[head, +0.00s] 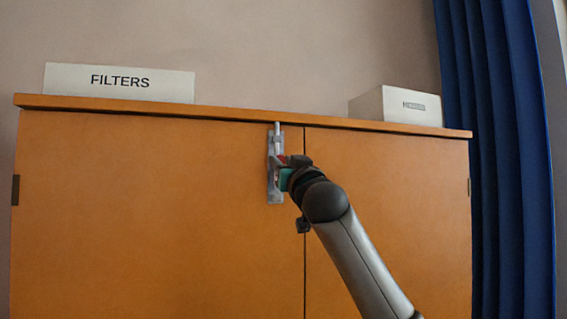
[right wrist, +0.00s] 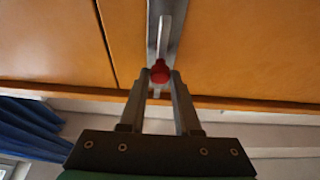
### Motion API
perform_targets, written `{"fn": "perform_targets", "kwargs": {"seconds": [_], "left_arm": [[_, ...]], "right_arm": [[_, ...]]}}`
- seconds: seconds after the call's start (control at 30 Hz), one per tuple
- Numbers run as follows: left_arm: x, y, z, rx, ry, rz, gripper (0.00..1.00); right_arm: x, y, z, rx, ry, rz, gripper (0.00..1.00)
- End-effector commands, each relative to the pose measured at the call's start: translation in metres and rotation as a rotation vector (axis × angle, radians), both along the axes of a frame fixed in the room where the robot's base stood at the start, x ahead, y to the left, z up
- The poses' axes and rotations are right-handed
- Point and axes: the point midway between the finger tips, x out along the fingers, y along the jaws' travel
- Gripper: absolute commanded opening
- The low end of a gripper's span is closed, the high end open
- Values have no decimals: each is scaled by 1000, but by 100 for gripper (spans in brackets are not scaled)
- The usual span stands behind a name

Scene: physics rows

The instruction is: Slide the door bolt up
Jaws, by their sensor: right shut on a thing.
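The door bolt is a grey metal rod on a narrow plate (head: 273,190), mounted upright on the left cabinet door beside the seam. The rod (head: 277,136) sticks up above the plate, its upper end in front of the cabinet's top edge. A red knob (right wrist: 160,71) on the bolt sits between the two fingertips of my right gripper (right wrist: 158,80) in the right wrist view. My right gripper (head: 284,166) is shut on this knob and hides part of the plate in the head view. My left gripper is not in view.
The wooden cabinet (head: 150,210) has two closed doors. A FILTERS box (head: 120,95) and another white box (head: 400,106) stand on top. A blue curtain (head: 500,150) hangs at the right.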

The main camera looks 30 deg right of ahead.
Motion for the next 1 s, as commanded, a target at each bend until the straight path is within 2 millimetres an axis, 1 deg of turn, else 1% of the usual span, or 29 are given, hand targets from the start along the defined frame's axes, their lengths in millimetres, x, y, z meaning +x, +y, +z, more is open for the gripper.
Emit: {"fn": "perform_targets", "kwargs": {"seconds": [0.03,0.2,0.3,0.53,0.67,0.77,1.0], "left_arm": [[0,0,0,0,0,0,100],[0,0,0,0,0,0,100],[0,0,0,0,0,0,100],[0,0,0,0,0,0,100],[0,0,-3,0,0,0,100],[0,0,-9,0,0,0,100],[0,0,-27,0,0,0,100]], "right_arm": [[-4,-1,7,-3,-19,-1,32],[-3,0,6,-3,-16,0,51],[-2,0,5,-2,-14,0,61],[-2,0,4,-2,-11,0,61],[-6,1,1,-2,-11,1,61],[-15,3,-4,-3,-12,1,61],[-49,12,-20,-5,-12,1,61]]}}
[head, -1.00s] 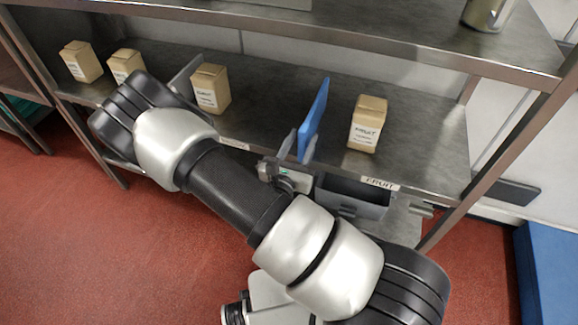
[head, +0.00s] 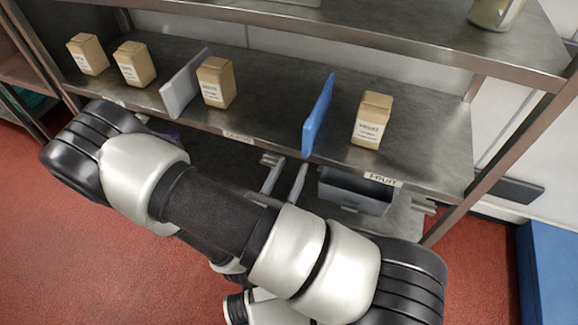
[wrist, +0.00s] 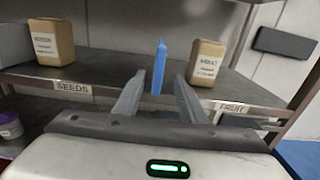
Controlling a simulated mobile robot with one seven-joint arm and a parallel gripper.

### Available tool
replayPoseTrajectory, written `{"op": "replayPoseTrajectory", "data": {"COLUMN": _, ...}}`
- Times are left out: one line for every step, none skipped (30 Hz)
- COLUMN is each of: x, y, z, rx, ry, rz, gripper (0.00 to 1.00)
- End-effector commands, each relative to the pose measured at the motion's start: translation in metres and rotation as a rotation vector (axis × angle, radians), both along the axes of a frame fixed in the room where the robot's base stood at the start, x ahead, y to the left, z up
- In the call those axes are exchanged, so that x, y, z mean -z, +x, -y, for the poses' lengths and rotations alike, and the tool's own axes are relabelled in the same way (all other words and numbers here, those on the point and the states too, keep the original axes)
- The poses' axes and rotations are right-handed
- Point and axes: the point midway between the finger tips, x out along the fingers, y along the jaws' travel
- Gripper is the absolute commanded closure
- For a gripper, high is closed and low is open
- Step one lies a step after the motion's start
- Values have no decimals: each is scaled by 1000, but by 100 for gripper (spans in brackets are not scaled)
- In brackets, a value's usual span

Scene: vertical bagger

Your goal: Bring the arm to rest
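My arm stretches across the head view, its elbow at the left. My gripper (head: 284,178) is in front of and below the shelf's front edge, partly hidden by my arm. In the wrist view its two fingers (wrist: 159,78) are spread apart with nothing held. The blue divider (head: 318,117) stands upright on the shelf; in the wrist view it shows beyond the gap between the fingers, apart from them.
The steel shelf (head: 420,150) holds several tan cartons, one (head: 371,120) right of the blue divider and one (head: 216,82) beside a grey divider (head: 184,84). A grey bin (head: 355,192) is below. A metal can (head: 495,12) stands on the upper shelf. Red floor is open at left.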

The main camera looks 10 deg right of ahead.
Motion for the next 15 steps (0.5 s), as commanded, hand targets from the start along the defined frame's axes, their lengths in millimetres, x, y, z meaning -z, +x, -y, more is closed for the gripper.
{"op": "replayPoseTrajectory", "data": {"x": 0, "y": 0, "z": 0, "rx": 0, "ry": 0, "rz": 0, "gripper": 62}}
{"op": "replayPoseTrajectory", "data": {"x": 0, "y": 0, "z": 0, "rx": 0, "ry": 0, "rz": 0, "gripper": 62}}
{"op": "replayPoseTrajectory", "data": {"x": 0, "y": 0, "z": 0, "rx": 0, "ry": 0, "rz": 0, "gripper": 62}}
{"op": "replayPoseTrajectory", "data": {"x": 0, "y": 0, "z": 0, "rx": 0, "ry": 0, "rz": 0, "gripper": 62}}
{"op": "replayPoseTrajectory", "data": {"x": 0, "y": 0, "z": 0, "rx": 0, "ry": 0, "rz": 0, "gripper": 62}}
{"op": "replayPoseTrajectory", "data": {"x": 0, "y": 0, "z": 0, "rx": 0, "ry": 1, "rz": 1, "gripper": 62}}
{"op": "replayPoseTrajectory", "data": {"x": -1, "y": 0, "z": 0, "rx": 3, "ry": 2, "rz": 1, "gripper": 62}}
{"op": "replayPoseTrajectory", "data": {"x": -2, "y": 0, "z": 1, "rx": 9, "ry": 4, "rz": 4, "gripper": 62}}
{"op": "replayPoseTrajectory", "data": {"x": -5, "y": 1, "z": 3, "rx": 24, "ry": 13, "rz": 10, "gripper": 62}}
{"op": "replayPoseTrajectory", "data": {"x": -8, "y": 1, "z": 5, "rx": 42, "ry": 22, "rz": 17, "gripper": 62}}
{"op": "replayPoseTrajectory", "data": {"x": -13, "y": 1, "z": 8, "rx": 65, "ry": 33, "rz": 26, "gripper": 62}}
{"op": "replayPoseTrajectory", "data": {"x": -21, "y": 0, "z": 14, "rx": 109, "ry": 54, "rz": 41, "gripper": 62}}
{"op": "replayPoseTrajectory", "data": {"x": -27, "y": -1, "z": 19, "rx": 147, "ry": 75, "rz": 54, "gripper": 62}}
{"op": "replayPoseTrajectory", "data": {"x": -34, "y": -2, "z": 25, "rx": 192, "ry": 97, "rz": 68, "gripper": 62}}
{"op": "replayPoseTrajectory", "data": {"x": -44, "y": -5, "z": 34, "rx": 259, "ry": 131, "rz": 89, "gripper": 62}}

▶ **Directive**: How many lines in the listing above contain the string "room"? Answer with the number only.

▶ **Reply**: 2